The open border is another bone of contention. The Nepali side has been saying that if India is really concerned about security threats emanating from Nepal—for instance in the event of Nepal importing arms from third countries—then it makes all the more sense to regulate the open border, perhaps with issue of temporary permits for people and vehicles crossing the border. But India is hesitant on this, partly because more regulation would entail relaxing the vital leverage it enjoys thanks to the mammoth concentration of India’s population next door to Nepal.

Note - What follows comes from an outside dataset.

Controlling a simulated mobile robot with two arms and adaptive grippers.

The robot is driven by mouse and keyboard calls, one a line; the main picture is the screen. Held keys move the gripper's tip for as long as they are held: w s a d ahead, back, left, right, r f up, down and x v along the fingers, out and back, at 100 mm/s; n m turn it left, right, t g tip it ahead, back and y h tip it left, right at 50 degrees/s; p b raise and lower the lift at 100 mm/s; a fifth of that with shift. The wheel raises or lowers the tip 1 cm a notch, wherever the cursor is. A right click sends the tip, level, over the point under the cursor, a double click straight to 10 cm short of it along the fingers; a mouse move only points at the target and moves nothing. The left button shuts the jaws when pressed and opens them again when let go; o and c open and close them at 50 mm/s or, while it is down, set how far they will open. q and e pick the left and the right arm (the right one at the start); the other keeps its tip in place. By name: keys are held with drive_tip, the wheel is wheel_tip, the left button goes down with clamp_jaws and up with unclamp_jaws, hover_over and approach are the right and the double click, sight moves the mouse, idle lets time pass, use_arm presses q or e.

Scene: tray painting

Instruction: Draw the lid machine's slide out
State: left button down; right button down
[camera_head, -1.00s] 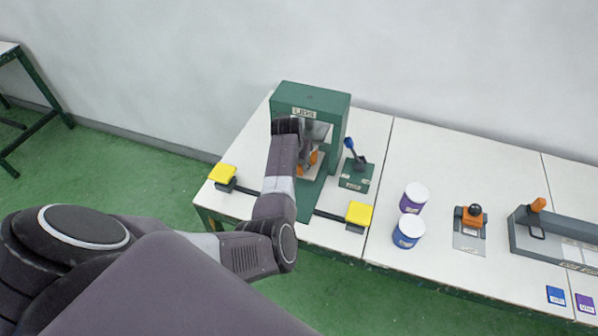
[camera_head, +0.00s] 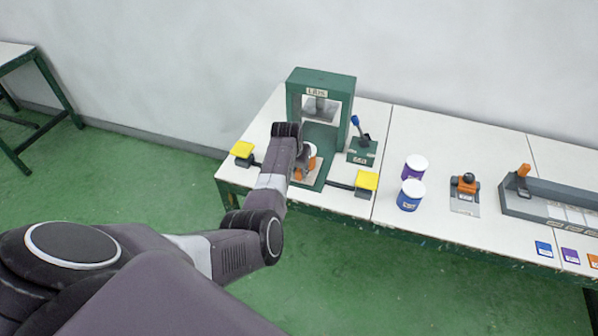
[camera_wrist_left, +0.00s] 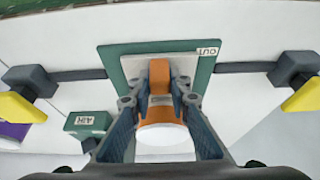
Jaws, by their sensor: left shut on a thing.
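The lid machine (camera_head: 348,95) is a green frame labelled LIDS, standing on the bench in the head view. Its slide has an orange handle (camera_wrist_left: 159,75), which in the left wrist view stands over a pale plate (camera_wrist_left: 133,66) on the green base (camera_wrist_left: 112,55) by the OUT label (camera_wrist_left: 208,51). My left gripper (camera_head: 305,163) is shut on this handle, in front of the frame's opening. A tin with a white lid (camera_wrist_left: 165,138) and an orange band sits right beside the handle. The fingers partly hide handle and tin. My right gripper is out of view.
Yellow pads (camera_head: 242,149) and (camera_head: 367,180) flank the machine. The AIR lever box (camera_head: 362,151) stands at its right. A purple tin (camera_head: 414,168) and a blue tin (camera_head: 410,195) stand further right, then an orange-handled device (camera_head: 465,192) and a grey rail (camera_head: 560,200).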

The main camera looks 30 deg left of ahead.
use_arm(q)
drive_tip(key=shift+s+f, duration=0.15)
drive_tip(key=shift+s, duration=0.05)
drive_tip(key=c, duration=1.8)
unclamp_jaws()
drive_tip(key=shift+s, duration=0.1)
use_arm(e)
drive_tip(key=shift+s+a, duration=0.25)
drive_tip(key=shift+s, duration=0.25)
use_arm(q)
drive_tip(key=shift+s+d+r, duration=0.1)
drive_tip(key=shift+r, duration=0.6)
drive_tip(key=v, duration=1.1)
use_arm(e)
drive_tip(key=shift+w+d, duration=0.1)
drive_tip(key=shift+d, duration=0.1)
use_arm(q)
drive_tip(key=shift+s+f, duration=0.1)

India, for its part, is unhappy with the open violation by Nepal of Article 7 of the 1950 treaty, according to which India and Nepal “agree to grant, on a reciprocal basis [italics mine], to the nationals of one country in the territories of the other the same privileges in the matter of residence, ownership of property, participation in trade and commerce, movement and other privileges of a similar nature”. It is true that there are fewer such restrictions on Nepalis living in India than is the case with Indians living in Nepal. But Nepal fears, not unjustifiably, that if all restrictions on Indians are removed, the country could be swamped by people from across the border. India thus wants to retain this provision while Nepal wants to summarily junk it.
Moreover, the hush-hush manner in which the two sets of EPG members have gone about their business has not helped; this is far too important an issue to be settled behind closed doors.
Majoring in minors
Nor have the underlying issues been properly discussed. There is little controversy that outdated treaty provisions such as Article 2 that obliges both India and Nepal to inform each other of “any serious friction or misunderstanding with any neighboring State” should be amended. But if we are to, say, amend Article 7, are we ready for the economic and social fallouts of strict border control? It is one thing for EPG members to occasionally meet in Kathmandu and consult experts from various fields, but will its decisions be accepted by the people in border areas whose lives will be directly affected by any change in status quo? Also, notwithstanding India’s sometimes big brotherly attitude, really, is Nepal in a position to guarantee that arms from third countries that it imports will not fall into the hands of anti-India elements? Or should that even be Nepal’s concern?
An interesting aspect of the EPG process is that its recommendations are not binding. Hence there is a risk that the on-again-off-again process, with all its attendant expenses, could go down the drain—unless there is an immediate intervention at the highest level. For it is becoming increasingly clear that the substantive issues related to the 1950 treaty can be settled only through extensive engagement at the political level and only through a widely consultative process. This is why, if Nepal is serious about revision of the ‘unequal’ provisions of the 1950 treaty, it should present a convincing case to PM Modi when he next comes to Kathmandu.
Perhaps the political leaderships in India and Nepal are not too unhappy with the status quo, and this is precisely why they delegated such an important task to a group of experts who have zero power to ensure the implementation of their recommendations. If not, time has come for these political leaders who set the EPG process in motion to prove their seriousness. But don’t hold your breath.